More recently, the HAC’s rarefied grounds have hosted occasional pre-season rugby matches for Premiership champions Saracens.
New players wanted
Football has been banished from the HAC for almost 20 years, however, after construction work on an underground car park and the erection of a winter marquee left insufficient space for a pitch that met minimum size requirements.
Some lateral thinking and minor landscaping by groundsman Bob Mills have made room for a football field again, paving the way for the teams’ long-awaited return this autumn.
Mills has taken the precaution of installing a high stop net behind the goal at the Bunhill Road end, though, after a window in his flat was smashed by one wayward shot.

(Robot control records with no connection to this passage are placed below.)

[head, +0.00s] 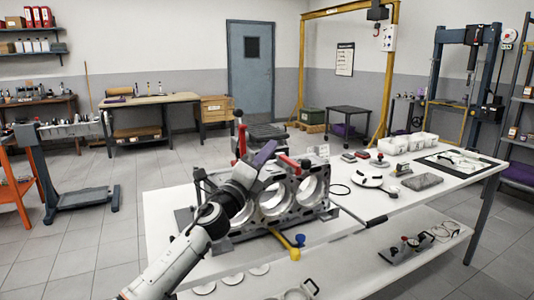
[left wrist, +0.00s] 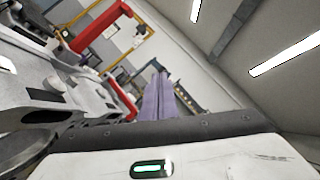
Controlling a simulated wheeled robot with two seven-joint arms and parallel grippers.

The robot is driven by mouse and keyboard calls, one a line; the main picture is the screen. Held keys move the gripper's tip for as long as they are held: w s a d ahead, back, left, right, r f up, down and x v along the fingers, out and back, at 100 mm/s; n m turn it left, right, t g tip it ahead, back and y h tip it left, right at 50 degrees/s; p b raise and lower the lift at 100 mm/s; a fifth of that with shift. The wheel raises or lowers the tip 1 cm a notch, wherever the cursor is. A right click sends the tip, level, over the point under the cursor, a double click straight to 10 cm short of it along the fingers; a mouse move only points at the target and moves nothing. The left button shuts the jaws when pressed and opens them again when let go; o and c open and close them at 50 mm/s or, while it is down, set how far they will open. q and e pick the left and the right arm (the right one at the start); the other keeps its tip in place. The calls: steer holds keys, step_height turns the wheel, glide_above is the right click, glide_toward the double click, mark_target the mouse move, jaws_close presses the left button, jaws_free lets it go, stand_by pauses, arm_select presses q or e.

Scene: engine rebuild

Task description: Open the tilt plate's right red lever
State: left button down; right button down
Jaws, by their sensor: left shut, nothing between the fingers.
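The engine block (head: 275,200) with its large round bores sits on the tilt plate at the left part of the white table. One red lever (head: 241,140) stands upright behind the block, with a black knob on top. The right red lever (head: 290,161) lies nearly level at the block's back edge. My left gripper (head: 268,150) is shut and empty, its purple fingers between the two levers, close to the right one. In the left wrist view the purple fingers (left wrist: 160,98) are together, with a red bar (left wrist: 95,27) at upper left. I cannot tell whether they touch a lever.
A yellow-ended handle (head: 295,243) sticks out at the block's front. White bins (head: 407,143), small parts and a dark mat (head: 462,162) lie on the table's right side. A lower shelf (head: 375,265) holds more parts. Open floor lies to the left.

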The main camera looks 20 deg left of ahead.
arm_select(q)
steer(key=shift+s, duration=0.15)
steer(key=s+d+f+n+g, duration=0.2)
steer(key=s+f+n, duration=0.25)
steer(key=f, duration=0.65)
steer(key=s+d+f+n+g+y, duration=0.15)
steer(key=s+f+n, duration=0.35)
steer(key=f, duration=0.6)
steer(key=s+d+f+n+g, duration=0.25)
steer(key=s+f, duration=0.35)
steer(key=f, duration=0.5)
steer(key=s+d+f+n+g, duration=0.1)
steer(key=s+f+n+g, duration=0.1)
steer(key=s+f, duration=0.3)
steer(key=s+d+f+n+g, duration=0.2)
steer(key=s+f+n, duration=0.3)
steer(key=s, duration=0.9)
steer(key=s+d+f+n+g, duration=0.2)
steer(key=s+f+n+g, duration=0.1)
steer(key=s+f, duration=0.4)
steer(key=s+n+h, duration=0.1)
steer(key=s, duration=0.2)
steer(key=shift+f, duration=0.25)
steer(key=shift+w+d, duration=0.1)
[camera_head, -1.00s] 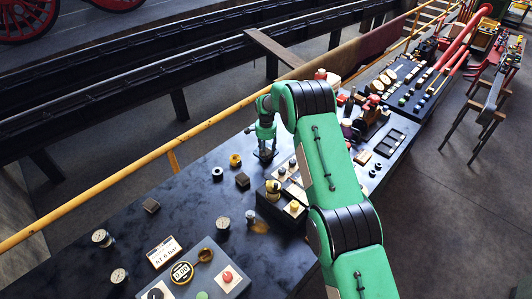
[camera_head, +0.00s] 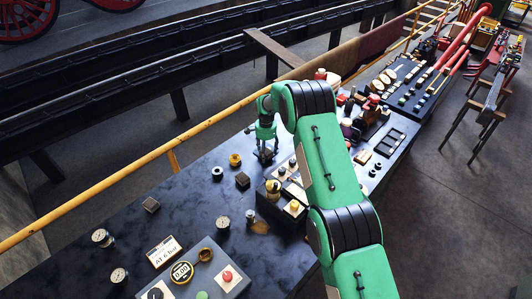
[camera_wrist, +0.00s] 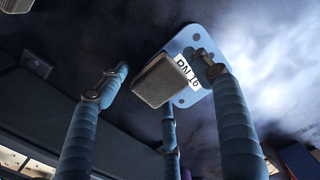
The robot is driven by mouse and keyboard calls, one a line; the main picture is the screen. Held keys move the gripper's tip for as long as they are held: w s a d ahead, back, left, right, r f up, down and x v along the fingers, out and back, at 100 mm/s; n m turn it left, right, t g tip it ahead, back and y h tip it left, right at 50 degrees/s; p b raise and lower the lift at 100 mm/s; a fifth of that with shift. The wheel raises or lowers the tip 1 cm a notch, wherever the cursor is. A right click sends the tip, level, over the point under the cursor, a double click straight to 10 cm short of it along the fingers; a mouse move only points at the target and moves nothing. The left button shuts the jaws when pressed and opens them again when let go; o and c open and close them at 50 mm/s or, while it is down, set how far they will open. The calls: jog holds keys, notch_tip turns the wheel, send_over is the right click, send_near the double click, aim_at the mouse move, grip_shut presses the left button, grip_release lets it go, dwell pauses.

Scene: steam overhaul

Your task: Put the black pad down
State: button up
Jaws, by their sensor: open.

While these are exciting times for Randall, like many of his equivalents in the professional game he now finds himself preoccupied with the summer transfer market.
The relocation away from London of forwards Tommy Riddell and Dayo Olufemi, who scored 22 in 16 for the second XI last term, has left the HAC short of forward talent and on the lookout for new signings.
“We are excited about moving back to the pitch in front of Armoury House but the loss of two of the club’s best three strikers is a major worry,” adds Randall, who encourages interested players to get in touch via the HAC’s website.
“As president, my aim is that the players enjoy their football – as I did about a million years ago – and improve individually. The results matter less, but there is a lot of talent in the club.
“The players are well aware the HAC sports badge means something special. The current group are a credit to the company.
“They set high standards with style. That is what the HAC establishment has been about for hundreds of years.”